Türk Devleti böyle bir ihtimali bile kabul etmiyordu.

 

Genelkurmay: Türkiye’nin kırmızı çizgilerinden bahsediyor, hatta Irak’ta kurulacak bir Kürt Devleti’nin savaş sebebi sayılacağını büyük bir ciddiyetle beyan ediyordu...


Türk kamuoyu bu beyanlarla rahatlatılıyor, “gazı alınıyordu”

 

TV programlarına çıkan emekli Paşa’lar Türkiye’nin ne kadar büyük Devlet olduğunu ve böyle bir oldu-bitti ye pabuç bırakmayacaklarını söylüyordu...

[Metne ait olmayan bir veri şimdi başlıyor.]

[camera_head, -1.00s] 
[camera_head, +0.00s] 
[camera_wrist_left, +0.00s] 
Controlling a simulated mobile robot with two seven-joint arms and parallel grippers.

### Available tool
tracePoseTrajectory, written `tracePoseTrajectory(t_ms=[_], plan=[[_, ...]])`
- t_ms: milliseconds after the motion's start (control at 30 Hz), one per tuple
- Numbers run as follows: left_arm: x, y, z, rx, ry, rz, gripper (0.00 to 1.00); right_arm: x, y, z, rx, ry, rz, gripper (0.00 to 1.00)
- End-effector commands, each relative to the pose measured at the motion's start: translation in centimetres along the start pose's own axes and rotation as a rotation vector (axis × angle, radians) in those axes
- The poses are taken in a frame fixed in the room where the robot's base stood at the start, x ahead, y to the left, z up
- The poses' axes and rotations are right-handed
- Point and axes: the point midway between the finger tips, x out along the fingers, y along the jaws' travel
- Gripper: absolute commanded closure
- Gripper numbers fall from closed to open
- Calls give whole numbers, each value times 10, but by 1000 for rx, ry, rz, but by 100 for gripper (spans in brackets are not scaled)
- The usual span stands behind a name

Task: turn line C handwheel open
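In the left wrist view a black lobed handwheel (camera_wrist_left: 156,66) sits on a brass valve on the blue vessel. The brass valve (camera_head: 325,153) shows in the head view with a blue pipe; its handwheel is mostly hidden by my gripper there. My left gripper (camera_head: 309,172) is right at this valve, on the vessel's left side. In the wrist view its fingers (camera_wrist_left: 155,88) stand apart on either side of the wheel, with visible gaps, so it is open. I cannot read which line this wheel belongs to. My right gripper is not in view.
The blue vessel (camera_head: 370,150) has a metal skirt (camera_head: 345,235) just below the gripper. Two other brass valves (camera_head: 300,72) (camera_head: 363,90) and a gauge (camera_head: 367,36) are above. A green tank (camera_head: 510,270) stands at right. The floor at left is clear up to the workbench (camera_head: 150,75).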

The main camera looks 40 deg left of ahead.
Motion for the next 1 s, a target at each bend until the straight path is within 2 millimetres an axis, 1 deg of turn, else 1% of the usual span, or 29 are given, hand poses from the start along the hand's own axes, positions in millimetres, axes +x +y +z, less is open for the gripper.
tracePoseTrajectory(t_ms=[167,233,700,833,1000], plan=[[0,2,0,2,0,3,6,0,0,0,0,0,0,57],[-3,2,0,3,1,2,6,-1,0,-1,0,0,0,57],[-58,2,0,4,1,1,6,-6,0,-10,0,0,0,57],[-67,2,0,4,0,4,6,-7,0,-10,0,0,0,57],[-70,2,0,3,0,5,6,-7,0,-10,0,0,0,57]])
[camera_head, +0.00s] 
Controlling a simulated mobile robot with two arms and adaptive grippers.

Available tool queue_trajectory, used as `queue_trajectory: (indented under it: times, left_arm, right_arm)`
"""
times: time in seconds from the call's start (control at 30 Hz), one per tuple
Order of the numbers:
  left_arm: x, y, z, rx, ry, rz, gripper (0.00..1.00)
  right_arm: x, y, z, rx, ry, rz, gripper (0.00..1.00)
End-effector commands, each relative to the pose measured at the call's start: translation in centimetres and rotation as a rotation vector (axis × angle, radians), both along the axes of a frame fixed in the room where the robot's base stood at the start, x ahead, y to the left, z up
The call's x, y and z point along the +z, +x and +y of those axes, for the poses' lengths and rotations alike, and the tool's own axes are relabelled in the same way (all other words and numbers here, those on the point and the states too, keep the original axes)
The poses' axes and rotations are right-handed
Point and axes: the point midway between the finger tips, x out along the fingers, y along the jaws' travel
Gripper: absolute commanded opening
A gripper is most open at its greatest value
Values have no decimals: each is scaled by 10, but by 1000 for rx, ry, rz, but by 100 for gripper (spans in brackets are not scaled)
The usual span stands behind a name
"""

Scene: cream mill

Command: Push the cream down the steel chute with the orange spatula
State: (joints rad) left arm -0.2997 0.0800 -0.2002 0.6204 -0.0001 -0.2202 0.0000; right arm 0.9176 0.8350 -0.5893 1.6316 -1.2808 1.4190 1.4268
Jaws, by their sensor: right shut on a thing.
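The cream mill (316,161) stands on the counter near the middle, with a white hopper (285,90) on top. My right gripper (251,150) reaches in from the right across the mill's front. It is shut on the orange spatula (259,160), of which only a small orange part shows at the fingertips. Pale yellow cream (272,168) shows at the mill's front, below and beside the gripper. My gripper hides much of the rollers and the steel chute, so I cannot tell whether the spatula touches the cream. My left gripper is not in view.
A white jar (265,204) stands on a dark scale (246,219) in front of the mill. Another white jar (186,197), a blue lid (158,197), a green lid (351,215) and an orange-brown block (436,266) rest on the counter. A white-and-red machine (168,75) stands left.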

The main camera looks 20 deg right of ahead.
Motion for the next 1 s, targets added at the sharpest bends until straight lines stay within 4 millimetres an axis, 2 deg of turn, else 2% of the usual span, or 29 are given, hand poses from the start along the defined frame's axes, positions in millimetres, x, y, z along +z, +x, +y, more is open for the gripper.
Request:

Oysa perdenin arkasında oynan oyun başkaydı...

 

ABD’nin Irak’ta Kürt devleti kuracağını hem Türk Devleti hem Genelkurmay biliyordu.

 

Genelkurmay Başkanlığı “Çekiç güç” Kürt Devleti kuruyor diye rapor bile hazırlamıştı.


Bu rapor basına sızınca: Cumhurbaşkanı sözcüsü Kaya Toperi ve Genelkurmay yetkilileri olayı doğrulamış, dönemin Başbakanı Demirel ve yardımcısı İnönü ise, yaptıkları alelacele açıklamalarda haberin doğru olmadığını söylemişlerdi...

 

Kürdistan yaratma faaliyetlerinin geçmişini biraz hatırlatmak istedim...

 

Ortadoğu’da aynı akıbeti bekleyen İran ve Suriye ve Türkiye var.


Her üç Ülke’ de de Kürt Devleti kurma projesi devam ediyor.

 

İran’da durum biraz daha farklı.


İran için bu projenin hayata geçmesi şimdilik olası değil.


İran Kürtlere ekonomik ve kültürel özgürlükler vermiş.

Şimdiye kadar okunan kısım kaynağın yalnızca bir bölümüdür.